"One sometimes saw such an old woman sitting on a talus"
A special friend of mine among the peasants was dear old Keransiflan, the lodge-keeper. I was fond of joining him while he tended the road in front of the lodge-gates and sitting on his wheelbarrow with him to talk to him while he ate his midday meal. This consisted of a huge slice of black bread thickly spread with butter, and it seemed to me that no bread and butter had ever looked so good.
One day he must have seen how much I longed for it, for he said, holding out the slice, "Demoiselle, en veux-tu?" I did not need to be asked twice, and can still see the great semicircle that I bit into the slice, and I was happily munching when maman appeared at the lodge-gates. She was very much displeased, and mainly that I should be devouring poor Keransiflan's luncheon, and she rated me so soundly that the kind old man interceded for me, saying, "Notre maîtresse, c'est moi qui lui l'ai donné." I think that maman must have seen that it gave him great pleasure to share his bread with me; at all events, Keransiflan and I, sitting on our wheelbarrow, were allowed to go on eating in peace.

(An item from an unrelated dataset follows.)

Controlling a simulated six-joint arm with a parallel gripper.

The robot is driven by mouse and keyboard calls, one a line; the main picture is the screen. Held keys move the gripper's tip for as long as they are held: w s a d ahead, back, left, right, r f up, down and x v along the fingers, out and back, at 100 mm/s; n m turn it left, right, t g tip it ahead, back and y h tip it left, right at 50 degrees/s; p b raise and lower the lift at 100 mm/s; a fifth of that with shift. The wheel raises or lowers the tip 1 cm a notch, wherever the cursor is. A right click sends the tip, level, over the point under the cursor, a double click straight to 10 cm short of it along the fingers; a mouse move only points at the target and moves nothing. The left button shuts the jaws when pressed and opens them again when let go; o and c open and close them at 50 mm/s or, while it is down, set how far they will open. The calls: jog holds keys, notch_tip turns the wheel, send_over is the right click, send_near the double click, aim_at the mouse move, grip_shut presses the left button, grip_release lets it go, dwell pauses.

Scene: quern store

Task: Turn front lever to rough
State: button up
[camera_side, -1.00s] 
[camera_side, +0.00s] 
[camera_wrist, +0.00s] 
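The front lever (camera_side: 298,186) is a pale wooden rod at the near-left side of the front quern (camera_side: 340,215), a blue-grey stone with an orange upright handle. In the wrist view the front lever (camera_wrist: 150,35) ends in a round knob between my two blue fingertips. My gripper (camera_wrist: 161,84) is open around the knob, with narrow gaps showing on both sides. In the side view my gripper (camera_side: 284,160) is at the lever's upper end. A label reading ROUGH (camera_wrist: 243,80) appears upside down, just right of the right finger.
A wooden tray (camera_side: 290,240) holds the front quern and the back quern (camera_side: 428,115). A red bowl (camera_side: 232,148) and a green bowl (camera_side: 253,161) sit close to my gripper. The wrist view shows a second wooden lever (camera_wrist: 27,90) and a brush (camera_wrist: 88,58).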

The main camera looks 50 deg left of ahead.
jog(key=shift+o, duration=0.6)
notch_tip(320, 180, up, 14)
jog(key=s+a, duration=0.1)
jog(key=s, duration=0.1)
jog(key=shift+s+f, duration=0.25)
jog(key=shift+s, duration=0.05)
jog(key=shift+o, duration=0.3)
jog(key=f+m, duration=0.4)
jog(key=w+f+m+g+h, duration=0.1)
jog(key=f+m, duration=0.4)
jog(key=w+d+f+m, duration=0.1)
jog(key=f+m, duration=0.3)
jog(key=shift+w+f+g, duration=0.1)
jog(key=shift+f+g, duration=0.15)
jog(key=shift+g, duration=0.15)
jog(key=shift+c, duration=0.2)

But the peasants were a hard, harsh race and pitiless in their dealings toward one another. Their treatment of their old people was terrible. If an old mother, past work, had no money, she was ruthlessly turned out to beg. One sometimes saw such an old woman sitting on a talus, her pitiful bundle of rags beside her, helpless and stupefied. I remember a story that was told me by one of my servants about such an old woman that she had known. She had four hundred francs, and was cared for in the family of one son until it was spent, when she was turned out. Another son more kindly took her in; but his wife was a hard woman, and though she finally consented to accept the useless old mother into the household, she grudged every sou spent upon her. Thus, though the only two joys remaining her in life were snuff and coffee, only two sous a week was allowed her for tobacco, and as for coffee, she was given never a drop. When she was dying she told the servant from whom I had the story that what made her suffer most had been to sit by in the morning and smell the delicious odor of the coffee as the others drank it. This has always seemed to me a heart-piercing story. All the Breton women smoked, by the way, and pipes, and in a curious fashion; for the bowl was turned downward, though why, I do not know.
CHAPTER X
THE PARDON AT FOLGOAT
I was taken while I was a child at Loch-ar-Brugg to the famous Pardon de Folgoat, to which people came from all Brittany. In Folgoat was the summer residence of Anne de Bretagne, and in the vast hall of the château she had held her audiences. The château is now the presbytery, and is opposite the church, of which there is a legend. A poor child, Yann Salacin, who was devoid of reason, spent hours every day before the altar of the Virgin, which he decorated with the wild flowers that he gathered in the fields, and wandered in the forest, swinging on the branches of the trees, always singing Ave Maria, the only words he was ever heard to pronounce. He begged for food from door to door and slept in the barns. The peasants became impatient with him and began to whisper that he was possessed of an evil spirit, and at last they drove him out of the village. The curé, who was a good man, missed him in the church, sought vainly for him, and at last heard what had happened. He was filled with indignation, and told the peasants that they had committed a crime. Then he set out to look for poor Yann, and found him at last in a distant forest, dead with hunger. He brought the body back to Folgoat and buried it near the church, and one day he saw that a tall white lily had grown up from the grave; when he opened the grave he found that the lily sprang from the lips of the little innocent, and on the petals of the flower one could read in letters of gold Ave Maria. This legend is believed in all Brittany, and a stained-glass window in the church tells the story.
Behind the church is the Well of Love, so called because not a day passes that lovers do not come to test their fate by trying to float pins upon the surface of the water. If the pins float, all promises well, and they go away happy. Astute ones slightly grease the pins, and thus aid destiny.
But to return to the pardon. I remember that on this occasion an old cook in the family had permission to start two or three days before the pardon, so that she might go all the way on her knees, and during those days one met many such devout pilgrims making their way on their knees along the dusty roads. Some of them came from far distances. We children were called before dawn on the August morning, and it was a sleepy, half-bewildered dressing by candle-light. As a closed carriage made me sick, I was put into the coupé with papa and maman. Eliane, Ernest, their nurses, and all the other servants, followed in a sort of omnibus, and behind them came all the horses, trotting gaily along the road to share in the blessings of this great day of the Assumption of the Virgin. The horses of Brittany, it will be conceded, are a specially favored race. Although I was in the coupé and had all the freshness of the early air to invigorate me, I remember of the journey from Loch-ar-Brugg to Folgoat only that I was deplorably sick, and the greatest inconvenience to my parents. Fortunately, I was restored the moment I set my feet upon the ground.